Film populer pertama yang secara gamblang menampilkan tokoh LGBTQ adalah “The Rocky Horror Picture Show” (1969). Film drama musikal ini dianggap sebagai film pertama yang menampilkan serangkaian karakter gay secara eksplisit serta menjadi film pertama yang menunjukan representasi positif dari kelompok tersebut.
Namun, perjalanan panjang film sebagai media representasi LGBTQ tidak selalu berjalan mulus. Tema LGBTQ dalam industri film sempat menurun pada tahun 1980-an akibat stigma negatif terhadap kelompok-kelompok yang dianggap penyebab krisis AIDS waktu itu. Hingga pada tahun 1985, gelombang tren LGBTQ melalui film mengalami comeback dengan dirilisnya “Desert Heart” (1985) besutan sutradara Donna Deitch. Film ini dianggap sebagai film lesbian pertama yang terbilang sukses mencetak $2,5 juta sebagai box office.
Seiring berjalannya waktu, industri film getol mengangkat tema LGBT, atau hanya menyematkannya secara implisit sebagai perwujudan eksistensi kelompok tersebut.
Gelombang Tren yang Semakin Berkembang
Dalam beberapa tahun terakhir memang ada banyak contoh film yang sukses mempresentasikan kelompok LGBTQ dalam sinema. Pada tahun 2017, “Moonlight” (2017) karya Barry Jenkins menjadi film LGBTQ pertama yang memborong banyak piala Oscar untuk kategori Best Picture dan Best Writing. Lalu “Love, Simon” (2018) yang juga menjadi film produksi Hollywood pertama yang menampilkan karakter utama gay.
Tidak hanya itu, film-film produksi Disney yang dikenal dengan target market “family” pun beberapa kali menciptakan karakter gay dalam filmnya sejak perilisan “Beauty and The Beast” (2017).
Gelombang tren film sebagai media representasi LGBTQ dapat dikonfirmasi bila melihat data dari Statista yang mengatakan industri film memang banyak menyematkan LGBTQ dalam film-film populer maupun film anak melalui penokohan, plot, maupun kru-kru di balik layar. Pada tahun 2019, 45 karakter LGBTQ muncul di film-film populer di Amerika Serikat. Secara keseluruhan, antara 2014 dan 2019 terjadi peningkatan jumlah karakter LGBTQ dalam film populer sebanyak 190%.
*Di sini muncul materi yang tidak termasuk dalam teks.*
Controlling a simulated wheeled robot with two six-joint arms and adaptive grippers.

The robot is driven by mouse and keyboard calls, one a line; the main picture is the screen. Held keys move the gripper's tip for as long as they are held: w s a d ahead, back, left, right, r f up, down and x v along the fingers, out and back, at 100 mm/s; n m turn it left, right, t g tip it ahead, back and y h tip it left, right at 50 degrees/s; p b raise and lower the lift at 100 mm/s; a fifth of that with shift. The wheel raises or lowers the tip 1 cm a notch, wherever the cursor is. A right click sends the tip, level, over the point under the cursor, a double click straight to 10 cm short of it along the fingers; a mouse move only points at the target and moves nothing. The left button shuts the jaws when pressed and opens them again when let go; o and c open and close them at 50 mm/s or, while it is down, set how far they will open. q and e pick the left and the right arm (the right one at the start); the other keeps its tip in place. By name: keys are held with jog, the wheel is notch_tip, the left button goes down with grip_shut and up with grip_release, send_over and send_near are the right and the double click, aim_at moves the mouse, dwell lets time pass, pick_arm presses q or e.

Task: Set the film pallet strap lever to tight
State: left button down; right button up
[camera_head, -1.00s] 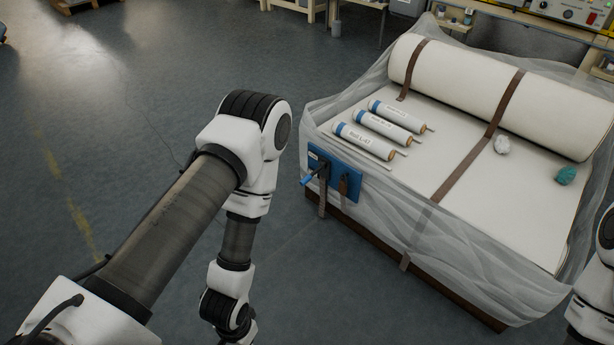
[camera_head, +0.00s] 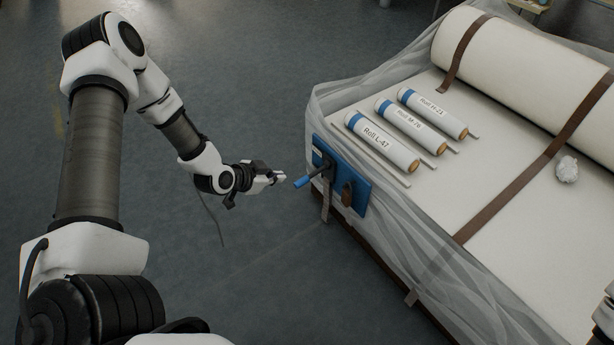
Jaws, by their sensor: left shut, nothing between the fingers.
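The film-wrapped pallet (camera_head: 404,262) stands at the right in the head view. On its near left corner is a blue plate (camera_head: 361,196) with a strap lever (camera_head: 312,176). The lever has a blue handle that sticks out to the left and slightly down. A brown strap end hangs beside it on the plate. My left gripper (camera_head: 281,178) is shut and empty, just left of the handle tip, with a small gap seeming to show between them. My right gripper is not in view; only a bit of my right arm shows at the lower right edge.
On the pallet lie three labelled rolls, Roll L-47 (camera_head: 382,142), Roll M-20 (camera_head: 411,127) and Roll H-21 (camera_head: 433,113). Behind them is a large white roll (camera_head: 500,62) with brown straps. A crumpled white wad (camera_head: 567,169) lies at the right. The floor left of the pallet is clear.

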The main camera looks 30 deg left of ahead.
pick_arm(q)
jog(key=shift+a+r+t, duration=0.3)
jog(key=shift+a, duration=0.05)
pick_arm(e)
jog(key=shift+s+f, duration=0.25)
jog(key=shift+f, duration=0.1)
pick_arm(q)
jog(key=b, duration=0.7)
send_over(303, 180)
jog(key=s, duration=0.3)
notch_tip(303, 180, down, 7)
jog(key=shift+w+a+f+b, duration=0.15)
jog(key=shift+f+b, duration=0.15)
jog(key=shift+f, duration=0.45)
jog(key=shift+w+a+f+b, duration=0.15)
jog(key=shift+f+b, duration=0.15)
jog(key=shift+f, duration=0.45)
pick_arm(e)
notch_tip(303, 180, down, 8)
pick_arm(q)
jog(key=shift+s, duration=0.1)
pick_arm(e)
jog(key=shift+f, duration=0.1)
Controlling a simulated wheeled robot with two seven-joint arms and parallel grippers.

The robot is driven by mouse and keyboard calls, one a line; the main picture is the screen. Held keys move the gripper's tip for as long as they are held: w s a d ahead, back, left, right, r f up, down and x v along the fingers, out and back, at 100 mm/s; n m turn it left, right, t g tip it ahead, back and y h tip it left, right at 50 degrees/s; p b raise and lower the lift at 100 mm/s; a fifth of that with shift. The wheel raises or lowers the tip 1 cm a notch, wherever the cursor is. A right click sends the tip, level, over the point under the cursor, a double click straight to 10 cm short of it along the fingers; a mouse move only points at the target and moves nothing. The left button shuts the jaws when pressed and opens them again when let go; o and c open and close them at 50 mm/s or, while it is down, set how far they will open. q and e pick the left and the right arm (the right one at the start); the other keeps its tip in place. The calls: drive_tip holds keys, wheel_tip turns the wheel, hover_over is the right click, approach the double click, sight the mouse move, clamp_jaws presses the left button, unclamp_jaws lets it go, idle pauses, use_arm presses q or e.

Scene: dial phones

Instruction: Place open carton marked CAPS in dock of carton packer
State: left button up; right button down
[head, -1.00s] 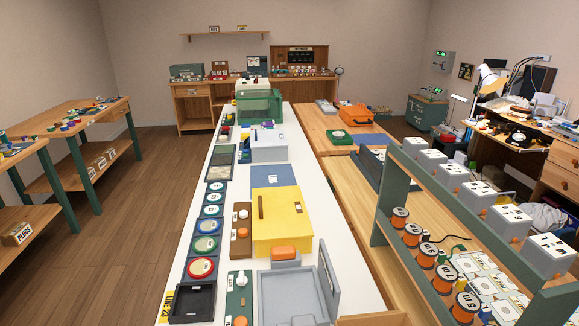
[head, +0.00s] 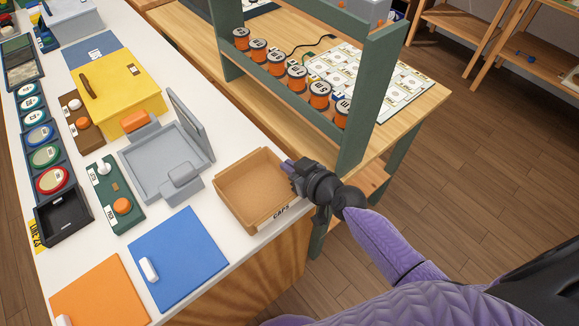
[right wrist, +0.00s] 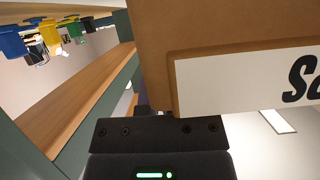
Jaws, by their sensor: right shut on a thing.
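The open carton marked CAPS (head: 258,222) is brown, empty and upright at the right edge of the white bench in the head view. My right gripper (head: 292,168) is shut on its right wall. In the right wrist view the carton's brown wall (right wrist: 220,25) fills the upper part, with part of its white label showing upside down. I cannot tell whether the carton rests on the bench or is just above it. The grey dock (head: 150,165), a shallow tray with a raised flap and a grey block at its front, is empty, left of the carton. My left gripper is out of view.
A green panel (head: 112,190) with a white knob and an orange button lies left of the dock. Blue (head: 180,255) and orange (head: 100,295) boards lie in front. A green rack (head: 352,130) with orange spools stands close behind the carton and gripper.

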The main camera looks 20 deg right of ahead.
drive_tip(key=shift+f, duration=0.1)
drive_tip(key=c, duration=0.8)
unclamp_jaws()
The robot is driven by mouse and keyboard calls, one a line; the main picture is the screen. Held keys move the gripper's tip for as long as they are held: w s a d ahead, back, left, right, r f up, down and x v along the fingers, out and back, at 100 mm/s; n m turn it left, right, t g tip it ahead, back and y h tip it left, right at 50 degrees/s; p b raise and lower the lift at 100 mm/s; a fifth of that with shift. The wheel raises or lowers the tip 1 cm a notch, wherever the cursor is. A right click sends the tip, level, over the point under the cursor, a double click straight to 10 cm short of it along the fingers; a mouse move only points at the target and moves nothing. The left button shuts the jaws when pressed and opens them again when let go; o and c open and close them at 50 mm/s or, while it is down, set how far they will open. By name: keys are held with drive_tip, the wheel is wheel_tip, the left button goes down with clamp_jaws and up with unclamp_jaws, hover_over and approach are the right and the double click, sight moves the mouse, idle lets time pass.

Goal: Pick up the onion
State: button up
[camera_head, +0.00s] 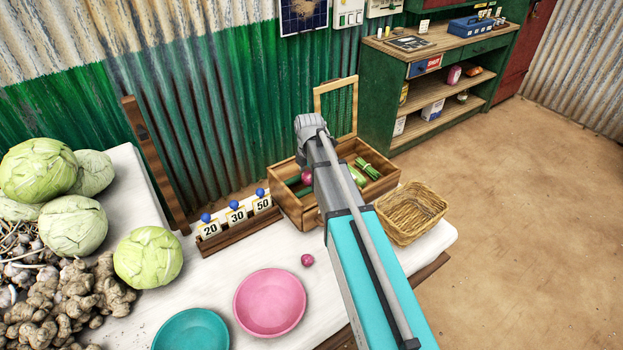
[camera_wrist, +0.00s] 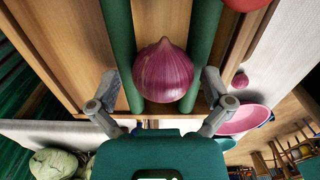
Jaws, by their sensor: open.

Pengaruhnya dalam Industri Film
Melihat banyaknya film populer yang mengangkat tema LGBTQ seperti “Moonlight” (2017), “Bohemian Rhapsody” (2018), “Rocketman” (2019) yang terbilang sukses dari segi gross income dan rating penonton, menjadikan media film sebagai strategi penguat eksistensi LGBTQ yang akan terus berkembang.
Berdasarkan penelitian Studio Responsibility Index, ada peningkatan persentase film dengan karakter LGBTQ. Sebagian besar karakter-karakter ini juga merupakan karakter utama yang substansial. Sekitar 80% dari film rilisan 2020 memiliki karakter LGBTQ dengan screentime lebih dari 10 menit.
Namun, di satu sisi berkembangnya gelombang representasi LGBTQ melalui media film akan menjadi boomerang bagi industri film itu sendiri. Hal ini disebabkan masih banyak negara-negara yang memberlakukan kebijakan sensor ketat untuk materi yang mengandung unsur pornografi dan homoseksual secara eksplisit maupun implisit, termasuk di Indonesia sendiri.